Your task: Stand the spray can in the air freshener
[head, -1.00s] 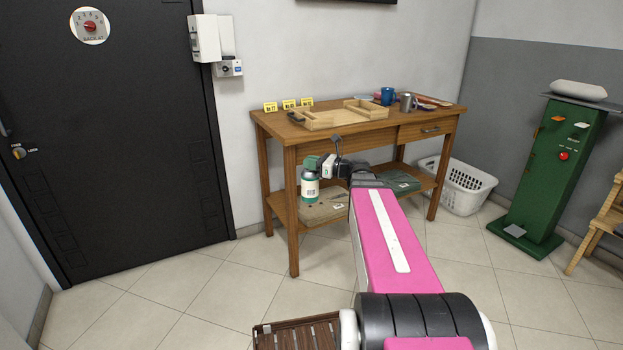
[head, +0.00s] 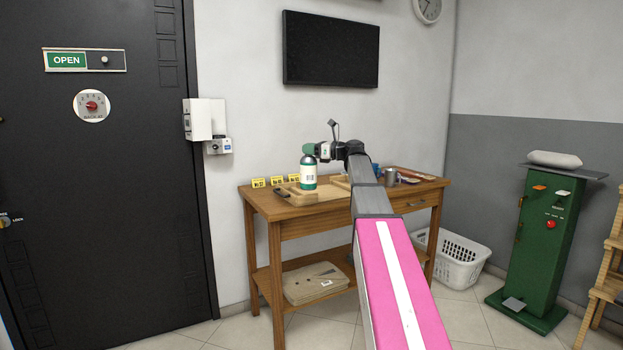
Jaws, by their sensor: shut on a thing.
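The spray can (head: 308,173) is green with a white label and hangs upright from my gripper (head: 314,151), which is shut on its top. In the picture the can overlaps the tray on the table; whether it is clear of the tray is hard to judge, but it looks held in the air on the near side. A white wall box (head: 198,119), which looks like the air freshener, is fixed to the wall beside the black door. It is to the left of the can and higher. Its inside is too small to make out.
A small white device (head: 219,146) sits just below the wall box. A black screen (head: 330,50) hangs above. The wall left of the can is free.

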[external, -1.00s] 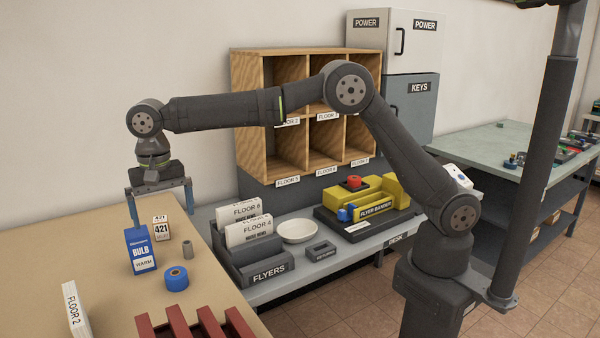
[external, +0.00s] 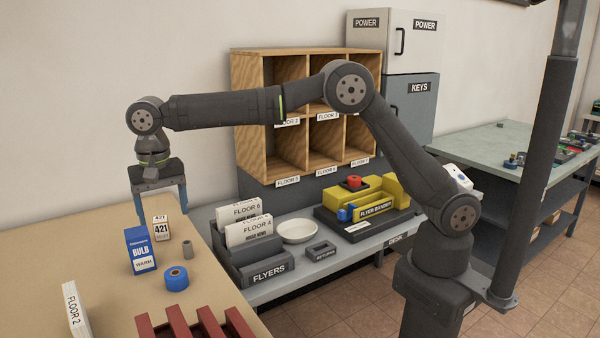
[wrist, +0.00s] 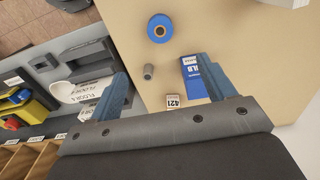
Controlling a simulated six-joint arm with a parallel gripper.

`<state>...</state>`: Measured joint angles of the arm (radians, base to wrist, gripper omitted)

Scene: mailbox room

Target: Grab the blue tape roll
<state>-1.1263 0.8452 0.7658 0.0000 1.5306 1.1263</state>
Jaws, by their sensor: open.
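The blue tape roll (external: 176,278) lies flat on the tan tabletop, in front of the blue bulb box (external: 140,250) and a small grey cylinder (external: 187,250). My gripper (external: 168,205) is above the back of the table, beyond the bulb box and the small 421 box (external: 160,228). Its two blue fingers are spread wide with nothing between them in the wrist view (wrist: 165,82). The tape roll is apart from the fingers.
A red slotted rack (external: 195,325) stands at the table's front edge. A white FLOOR 2 item (external: 76,310) stands at the left. The FLYERS holder (external: 262,262), white bowl (external: 298,231) and yellow flyer bander (external: 375,200) are on the lower grey desk. Bare tabletop lies left of the bulb box.

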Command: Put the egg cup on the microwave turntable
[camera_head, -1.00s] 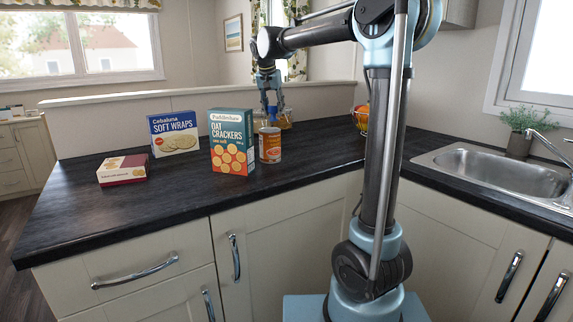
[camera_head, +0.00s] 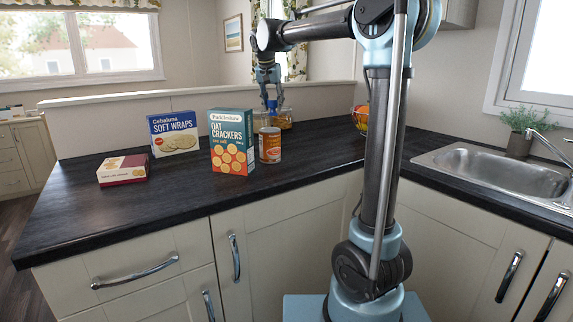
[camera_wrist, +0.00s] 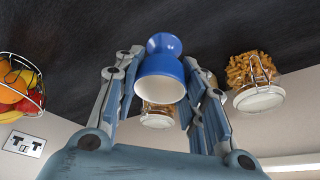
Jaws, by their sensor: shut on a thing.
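The blue egg cup (camera_wrist: 160,67) is between the fingers of my gripper (camera_wrist: 162,88) in the wrist view, its pale open end turned towards the camera. My gripper is shut on it. In the head view my gripper (camera_head: 271,98) is over the back of the dark worktop, behind the cracker box and the can, with a small bit of blue showing at its fingers. The microwave and its turntable are not in view.
An oat crackers box (camera_head: 231,143), a can (camera_head: 270,146), a soft wraps box (camera_head: 174,134) and a low red-and-cream box (camera_head: 122,171) stand on the worktop (camera_head: 180,200). Jars (camera_wrist: 258,95) and a wire fruit basket (camera_wrist: 20,85) are near my gripper. A sink (camera_head: 500,170) is at right.

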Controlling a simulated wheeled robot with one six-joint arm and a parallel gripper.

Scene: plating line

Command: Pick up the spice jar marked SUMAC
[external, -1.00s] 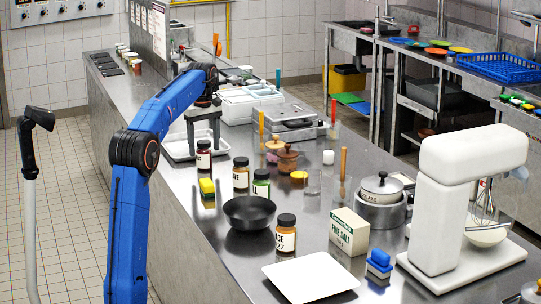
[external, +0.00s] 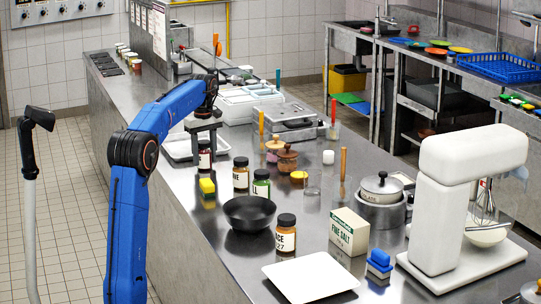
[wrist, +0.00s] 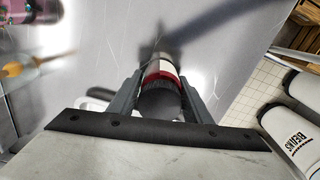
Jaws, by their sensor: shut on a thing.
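A small jar (external: 205,160) with a dark lid, a pale label and dark red contents stands on the steel counter in the external view. My gripper (external: 205,145) is over it from above, with its fingers around the lid. In the wrist view the jar (wrist: 160,69) shows between the two fingers of my gripper (wrist: 160,84), which is shut on it. Its red band and white label show beyond the lid. The label's writing cannot be read in either view, so I cannot tell whether it says SUMAC.
A white tray (external: 180,152) lies close beside the held jar.

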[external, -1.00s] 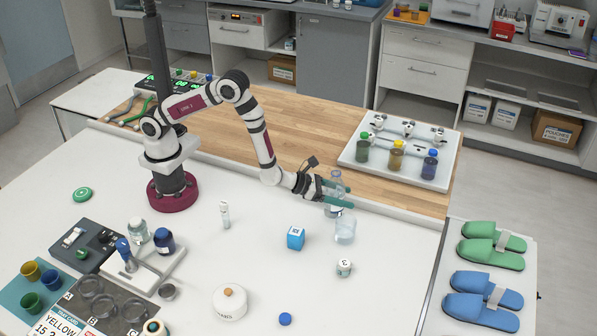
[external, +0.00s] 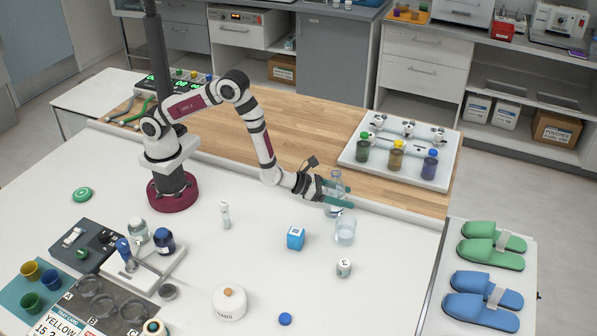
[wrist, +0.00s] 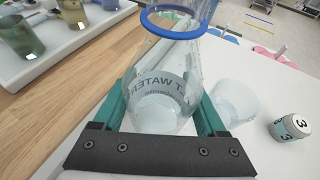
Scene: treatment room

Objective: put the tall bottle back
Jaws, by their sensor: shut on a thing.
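The tall clear bottle (external: 336,181) is upright near the back edge of the white table. In the wrist view the bottle (wrist: 165,80) shows lettering with the word WATER and a blue ring near its top. My gripper (external: 350,196) is shut on it, with a teal finger on each side of its body (wrist: 163,108). I cannot tell whether its base touches the table. A clear glass (external: 345,231) stands just in front of the bottle, and it also shows to the right of the gripper in the wrist view (wrist: 236,100).
A white rack (external: 420,178) with green, yellow and blue capped bottles stands on the wooden strip behind. A blue cube (external: 296,237) and a small labelled jar (external: 344,267) stand in front. A white lidded pot (external: 229,302) is nearer. Table right of the glass is clear.

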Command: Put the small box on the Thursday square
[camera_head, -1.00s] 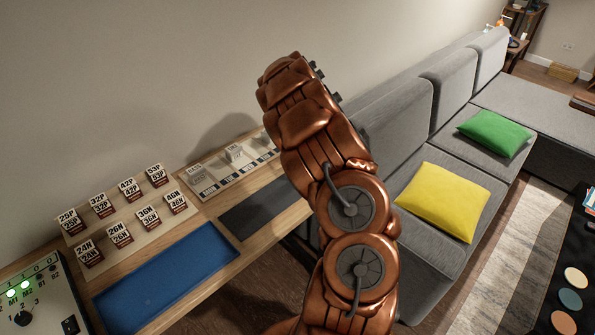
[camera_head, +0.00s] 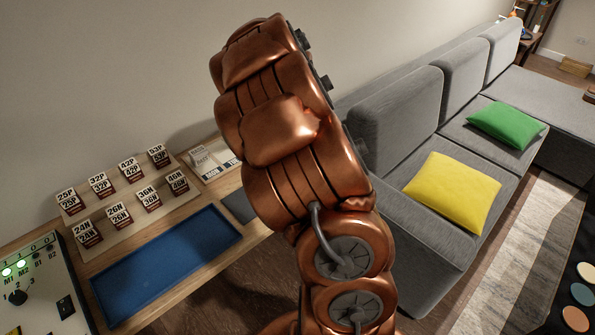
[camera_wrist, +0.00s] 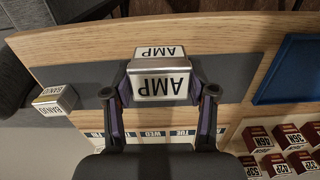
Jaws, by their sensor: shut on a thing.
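A silver box labelled AMP (camera_wrist: 160,82) is between the fingers of my gripper (camera_wrist: 160,100) in the wrist view, its label upside down. The gripper is shut on it, above the grey mat (camera_wrist: 105,80). A smaller box labelled BANJO (camera_wrist: 55,99) stands apart at the left, near the mat's end. The pale weekday board (camera_wrist: 178,142) lies below the held box in the picture; WED and TUE are readable. In the head view my arm hides the gripper and most of the board (camera_head: 210,172).
A blue tray (camera_head: 165,265) lies on the wooden bench beside a board (camera_head: 135,215) of several numbered dark-red blocks. A control box (camera_head: 35,290) stands at the near left. A grey sofa (camera_head: 400,120) stands to the right of the bench. The wall runs behind.

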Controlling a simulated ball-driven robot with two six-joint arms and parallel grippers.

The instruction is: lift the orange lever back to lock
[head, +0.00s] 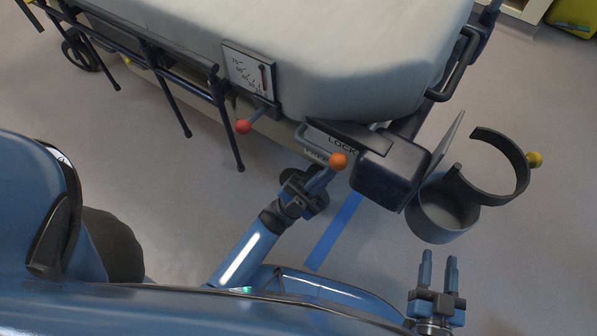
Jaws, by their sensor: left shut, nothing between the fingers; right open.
◆ ◆ ◆ ◆ ◆
→ Task objective: Extract all lines from the material above that include the word "room".

→ Complete answer:
Scene: mailbox room
Scene: treatment room

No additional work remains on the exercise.